J’ai fini par réaliser que l’alcool était son ennemi. Je n’ai rien dit. Je n’ai rien fait. J’ai attendu que son désespoir passe comme on attend le beau temps après la pluie. Par naïveté. Par ignorance. Par manque de courage. Son désespoir finirait par passer. Il le devait.

Au lieu de cela, il est resté. Parfois il s’en allait, le temps de quelques heures, de quelques jours, tout au plus. Il revenait après. Il revenait toujours. Les mois sont passés et les volets se sont fermés. Il faisait noir dans sa maison, dans son regard, dans son coeur. Partout, un noir colossal.

Elle ne voulait plus voir la lumière du jour. Les seules fois où elle le voulait était quand elle aimait très fort. Elle a toujours voulu être aimée. Je crois que c’est là qu’est né son désespoir. Je crois qu’elle cherchait le grand amour. Il est arrivé qu’elle retombe amoureuse. Une fois. Puis deux. Puis dix. Puis vingt. Elle enchaînait des hommes, parfois tout aussi poivrots qu’elle. Ils profitaient du pognon qu’elle pouvait prétendre avoir ou de la peau qu’ils pouvaient peloter. Elle, elle aimait. Sans doute a-t-elle été sincère toutes ces fois-là car elle rayonnait, nous l’avons vu, elle rayonnait.

Le désespoir revenait pourtant, toujours.

Sans raison, elle s’éteignait.

Elle allait se servir un verre et les enfants en subiraient les conséquences. Avec sa déprime revenait la peur. "Je veux disparaître. Vous ne m’aimez pas. C’est à cause de vous si je suis malheureuse”. Les mots devenaient de plus en plus violents, l’odeur d’alcool, épouvantable, et ses gestes, de plus en plus brusques. Cachets emprifrés par dizaines, ses tentatives d'adieux représentaient une habitude telle, que j'ai honte d'avouer qu'elles nous agacaient. Bientôt, presque chaque jour, en rentrant d’école les enfants trouvaient la porte fermée. Ils attendaient devant une maison close et les voisins entendaient, pendant des heures, dans la pluie comme dans la neige, les enfants implorer. S’il te plaît, Maman, laisse-nous entrer. Ouvre la porte. Il fait froid. S’il te plaît. Elle ne voulait pas de ses enfants, alors, les enfants ont arrêté d’implorer. Après quatre longues années, ils ont trouvé la force de partir. Pas tous. Pas moi.

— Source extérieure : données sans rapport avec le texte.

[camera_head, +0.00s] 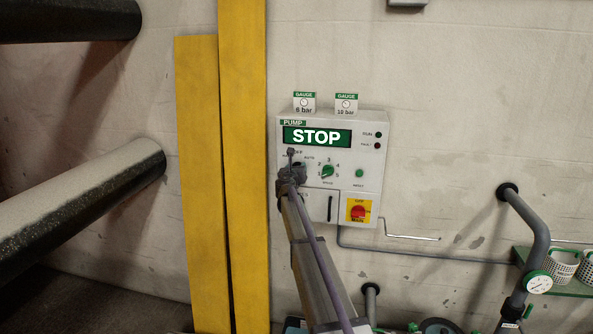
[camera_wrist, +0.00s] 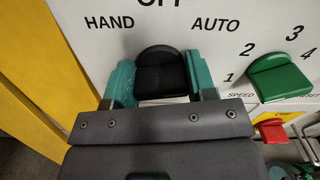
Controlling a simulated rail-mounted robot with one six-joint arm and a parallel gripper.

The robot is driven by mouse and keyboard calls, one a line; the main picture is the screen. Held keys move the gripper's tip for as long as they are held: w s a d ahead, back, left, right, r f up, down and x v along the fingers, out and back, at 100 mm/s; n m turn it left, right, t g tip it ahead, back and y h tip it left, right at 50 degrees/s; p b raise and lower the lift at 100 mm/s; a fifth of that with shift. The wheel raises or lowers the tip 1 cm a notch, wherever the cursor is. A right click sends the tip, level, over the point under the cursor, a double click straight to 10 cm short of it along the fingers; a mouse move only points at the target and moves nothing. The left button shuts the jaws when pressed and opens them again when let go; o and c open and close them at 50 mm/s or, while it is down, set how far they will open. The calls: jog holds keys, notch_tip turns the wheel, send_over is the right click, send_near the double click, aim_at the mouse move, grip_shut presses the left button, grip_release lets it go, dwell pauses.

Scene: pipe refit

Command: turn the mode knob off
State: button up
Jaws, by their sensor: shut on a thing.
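The black mode knob (camera_wrist: 160,70) sits on the white pump panel (camera_head: 372,188) among the labels HAND, OFF and AUTO. In the wrist view OFF is cut by the top edge, with HAND to the left and AUTO to the right. My gripper (camera_wrist: 161,82) is shut on the knob, one teal finger on each side. In the head view my gripper (camera_head: 293,172) is at the panel's left side and covers the knob. I cannot tell which label the knob points to. The panel display (camera_head: 317,137) reads STOP.
A green speed knob (camera_wrist: 278,77) is right of the mode knob. Below it is a red main switch (camera_head: 358,213) on a yellow plate. Yellow boards (camera_head: 243,160) stand left of the panel. A grey pipe (camera_head: 540,245) with a gauge is at the right.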

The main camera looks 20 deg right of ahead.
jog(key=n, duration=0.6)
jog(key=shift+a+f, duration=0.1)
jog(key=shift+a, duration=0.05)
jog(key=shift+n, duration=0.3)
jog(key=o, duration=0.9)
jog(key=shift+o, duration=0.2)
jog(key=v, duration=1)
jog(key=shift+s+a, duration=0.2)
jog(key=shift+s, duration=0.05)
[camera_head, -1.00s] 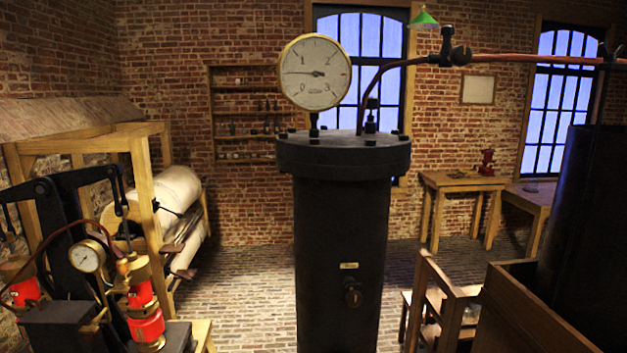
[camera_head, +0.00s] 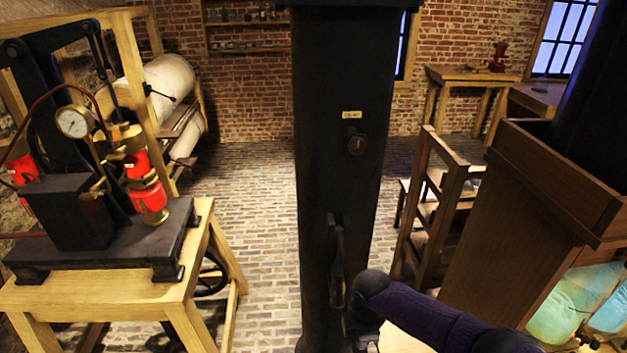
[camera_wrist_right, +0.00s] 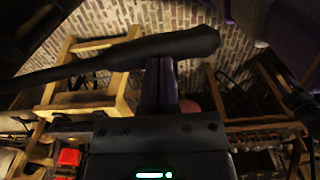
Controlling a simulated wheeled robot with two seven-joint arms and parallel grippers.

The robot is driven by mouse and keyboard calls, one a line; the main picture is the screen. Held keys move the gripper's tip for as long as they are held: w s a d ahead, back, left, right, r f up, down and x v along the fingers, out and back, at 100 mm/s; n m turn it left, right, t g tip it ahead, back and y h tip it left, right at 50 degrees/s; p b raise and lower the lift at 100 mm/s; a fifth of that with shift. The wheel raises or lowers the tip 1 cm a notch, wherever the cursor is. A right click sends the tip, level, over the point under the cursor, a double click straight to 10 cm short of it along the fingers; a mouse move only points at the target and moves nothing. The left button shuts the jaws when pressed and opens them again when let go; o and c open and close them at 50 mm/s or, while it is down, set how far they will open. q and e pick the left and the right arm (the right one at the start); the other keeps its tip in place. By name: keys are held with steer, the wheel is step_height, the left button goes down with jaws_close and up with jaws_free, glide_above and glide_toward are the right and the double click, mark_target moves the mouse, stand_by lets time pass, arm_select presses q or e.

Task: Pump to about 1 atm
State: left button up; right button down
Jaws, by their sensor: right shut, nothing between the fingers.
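The black column (camera_head: 345,60) stands in the middle of the head view, with a small brass plate and a keyhole fitting (camera_head: 356,143) on its front. A dark lever handle (camera_head: 337,265) hangs against its lower front. My right gripper (camera_head: 358,332) is low by the column, just below the lever, and mostly hidden by my wrist. In the right wrist view my shut, empty fingers (camera_wrist_right: 160,80) point towards a dark rod with a thick rounded end (camera_wrist_right: 185,43), which crosses in front of them; I cannot tell whether they touch. My left gripper is not in view.
A pump with red cylinders (camera_head: 147,195) and a small gauge (camera_head: 73,121) stands on a wooden table (camera_head: 60,300) at left. A wooden box (camera_head: 540,200) stands at right. Wooden steps (camera_head: 440,200) are behind. Brick floor (camera_head: 240,220) lies open left of the column.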

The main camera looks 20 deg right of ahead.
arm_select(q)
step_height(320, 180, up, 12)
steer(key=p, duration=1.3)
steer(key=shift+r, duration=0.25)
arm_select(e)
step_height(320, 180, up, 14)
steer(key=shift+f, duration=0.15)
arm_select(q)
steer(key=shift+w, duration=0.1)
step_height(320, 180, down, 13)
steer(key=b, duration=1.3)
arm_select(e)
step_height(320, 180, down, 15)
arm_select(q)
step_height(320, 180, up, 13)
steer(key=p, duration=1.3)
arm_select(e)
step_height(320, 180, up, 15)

Je suis restée. J’ai cessé le partage des semaines, délaissant mon père pour m’enfermer dans cette villa. Je me suis occupée d’elle, obnubilée par l’idée de la sauver. Longtemps, je m’en suis crue capable. Longtemps, je m’en suis sentie responsable. Il ne restait que moi. Je devais la sauver. J’ai dû grandir plus vite pour supporter le quotidien, grandir encore, puisqu'il me fallait cesser d'être un enfant. Quand, à l’école, ceux de mon âge se souciaient de ce qui me semblait désormais être des enfantillages, je songeais toute la journée à cette porte que je trouverais fermée, à cette mère que je devrais affronter et à cette chambre où j’irais me cacher. Des pleurs. Des hurlements. De la violence. Nous avons vécu à deux, recluses dans la maison de l’enfer où les cris et les objets étaient lancés pour s'abîmer l’un et l’autre. Tout se répétait et durant deux années qui ont paru l’éternité, j’ai erré sans être moi. Elle voulait s’ôter la vie mais c'était la mienne qu’elle avait enlevée. Il n’en restait plus rien. Je vivais au rythme de son addiction, cherchant du matin au soir la moindre ruse, la moindre idée, pour lui faire boire un verre de moins que la veille. Elle, elle me détestait pour cela. Si ses yeux bleus avaient pris l'habitude d’être engloutis par la noirceur du désespoir, je n'y avais jamais trouvé de haine, jamais, avant ces deux années-là.